Often that doesn't happen, said Burke, and the congregation hears
the opposite, a homily "up there in the abstract, too academic.
"This man was very down-to-earth. He did identify the need very
well, the idea of who am I, the self-identity. He used very good, homey
examples that people could immediately connect with. I could imagine that most
people in that congregation had one or the other of the experiences he
mentioned -- mother, father, teacher. Absolutely."
Burke said he thought the priest had an excellent basic statement,
that "we are children of God. A basic statement in 10 words or less is the
unifying principle of the homily.
"His flip side was, 'that's hard to believe,' but he developed it
well, supported with scripture what he said, and held the whole thing
together," Burke said, "in a tight structure."
The homilist did build to a climax, Burke said. "Also, another
good sign the people were with him -- he got laughter. A joke goes flat if they
haven't been listening." This was a read homily, "but well read," said Burke,
"and I have no problem with that. You know darn well it's been prepared."

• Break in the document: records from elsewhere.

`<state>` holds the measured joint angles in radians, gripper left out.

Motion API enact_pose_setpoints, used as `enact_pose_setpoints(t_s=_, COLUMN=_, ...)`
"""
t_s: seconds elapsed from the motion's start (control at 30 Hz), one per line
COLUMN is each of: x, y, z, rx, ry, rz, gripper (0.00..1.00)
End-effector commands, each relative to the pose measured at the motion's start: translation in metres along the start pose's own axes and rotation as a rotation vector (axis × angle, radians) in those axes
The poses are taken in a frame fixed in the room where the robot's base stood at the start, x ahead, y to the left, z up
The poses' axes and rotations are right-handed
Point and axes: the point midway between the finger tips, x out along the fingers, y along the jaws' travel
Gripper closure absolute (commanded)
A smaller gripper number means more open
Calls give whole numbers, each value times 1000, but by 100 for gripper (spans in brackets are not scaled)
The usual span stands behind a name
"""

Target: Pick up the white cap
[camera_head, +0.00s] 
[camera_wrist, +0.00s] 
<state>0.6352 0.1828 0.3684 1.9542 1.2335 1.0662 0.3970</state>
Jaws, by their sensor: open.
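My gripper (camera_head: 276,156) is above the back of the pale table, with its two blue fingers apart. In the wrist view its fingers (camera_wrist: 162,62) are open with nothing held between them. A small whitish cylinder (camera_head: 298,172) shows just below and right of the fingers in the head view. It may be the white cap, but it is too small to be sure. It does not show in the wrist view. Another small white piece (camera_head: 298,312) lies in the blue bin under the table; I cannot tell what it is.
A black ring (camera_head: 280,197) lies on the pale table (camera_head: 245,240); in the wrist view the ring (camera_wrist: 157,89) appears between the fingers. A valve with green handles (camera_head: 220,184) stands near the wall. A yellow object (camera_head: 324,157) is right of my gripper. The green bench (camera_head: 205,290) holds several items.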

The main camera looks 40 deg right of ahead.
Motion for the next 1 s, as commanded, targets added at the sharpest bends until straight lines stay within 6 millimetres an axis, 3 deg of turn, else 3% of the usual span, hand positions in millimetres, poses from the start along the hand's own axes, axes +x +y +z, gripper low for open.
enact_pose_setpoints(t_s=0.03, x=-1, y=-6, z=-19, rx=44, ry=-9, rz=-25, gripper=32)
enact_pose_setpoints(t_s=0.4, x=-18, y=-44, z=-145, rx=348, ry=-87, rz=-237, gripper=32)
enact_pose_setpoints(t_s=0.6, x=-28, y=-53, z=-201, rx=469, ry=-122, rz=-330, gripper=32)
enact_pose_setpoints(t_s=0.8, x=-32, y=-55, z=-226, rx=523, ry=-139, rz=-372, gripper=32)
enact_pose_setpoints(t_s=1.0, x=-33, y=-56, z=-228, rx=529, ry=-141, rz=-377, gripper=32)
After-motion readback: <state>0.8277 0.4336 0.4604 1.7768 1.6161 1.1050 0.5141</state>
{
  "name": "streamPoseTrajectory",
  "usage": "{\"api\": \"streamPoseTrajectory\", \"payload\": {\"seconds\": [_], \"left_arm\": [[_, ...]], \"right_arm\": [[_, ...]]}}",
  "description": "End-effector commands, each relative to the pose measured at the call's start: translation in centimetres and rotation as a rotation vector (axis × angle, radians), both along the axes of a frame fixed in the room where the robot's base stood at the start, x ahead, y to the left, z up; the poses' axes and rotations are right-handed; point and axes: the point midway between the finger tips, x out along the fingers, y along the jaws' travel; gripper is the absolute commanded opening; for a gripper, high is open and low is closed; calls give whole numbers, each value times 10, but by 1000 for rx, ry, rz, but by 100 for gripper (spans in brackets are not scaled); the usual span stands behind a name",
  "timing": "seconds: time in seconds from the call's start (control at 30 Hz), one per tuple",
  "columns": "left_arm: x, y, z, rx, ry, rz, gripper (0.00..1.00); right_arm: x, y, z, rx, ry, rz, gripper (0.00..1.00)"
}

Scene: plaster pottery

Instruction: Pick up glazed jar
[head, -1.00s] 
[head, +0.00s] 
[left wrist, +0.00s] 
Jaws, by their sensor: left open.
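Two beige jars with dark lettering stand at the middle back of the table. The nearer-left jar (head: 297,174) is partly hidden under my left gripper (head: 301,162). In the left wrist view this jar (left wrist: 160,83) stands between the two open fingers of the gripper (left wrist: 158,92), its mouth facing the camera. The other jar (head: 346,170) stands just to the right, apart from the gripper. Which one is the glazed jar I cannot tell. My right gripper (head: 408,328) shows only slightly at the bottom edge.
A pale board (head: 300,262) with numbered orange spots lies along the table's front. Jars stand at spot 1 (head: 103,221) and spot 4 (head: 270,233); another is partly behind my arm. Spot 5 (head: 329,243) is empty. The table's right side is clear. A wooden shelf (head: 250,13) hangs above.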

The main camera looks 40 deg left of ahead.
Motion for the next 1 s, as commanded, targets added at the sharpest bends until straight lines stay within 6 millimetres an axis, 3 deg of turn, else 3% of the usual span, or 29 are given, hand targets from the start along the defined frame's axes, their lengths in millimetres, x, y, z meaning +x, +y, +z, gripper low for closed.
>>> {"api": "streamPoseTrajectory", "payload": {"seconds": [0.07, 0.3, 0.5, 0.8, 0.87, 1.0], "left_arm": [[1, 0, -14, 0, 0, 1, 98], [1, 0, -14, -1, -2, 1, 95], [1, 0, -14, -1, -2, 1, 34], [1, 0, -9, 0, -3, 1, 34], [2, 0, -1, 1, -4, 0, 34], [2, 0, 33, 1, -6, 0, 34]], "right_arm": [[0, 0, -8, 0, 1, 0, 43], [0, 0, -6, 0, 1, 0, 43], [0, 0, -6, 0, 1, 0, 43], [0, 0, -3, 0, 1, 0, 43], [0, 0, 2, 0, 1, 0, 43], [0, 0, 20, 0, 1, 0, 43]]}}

As for delivery, the homily did seem "to go along on the same note
and at the same pace, though not seriously." The sentences were a bit long --
"not more than 10 words [is recommended] for a nice, punchy oral style, and
always Anglo-Saxon vocabulary, and not Romance language vocabulary.
"And he could have used pauses better," said Burke. "He had some
wonderful lines there that if he'd just thrown them out and maybe lifted the
voice, then taken a pause after them ... " And, "finally, a little thing. I
don't think he was sensitive enough -- perhaps not even aware of it -- that he
used nothing but male pronouns and male examples. I think he could have better
recognized that there are in fact two sexes in the world."
This homilist, said Burke, "had a nice voice, pleasant and with a
resonance that carried well, one in which you put confidence, and it was
relaxed. He had good energy, wasn't dragging. Consequently he made us
interested in his well-developed, well-delivered homily."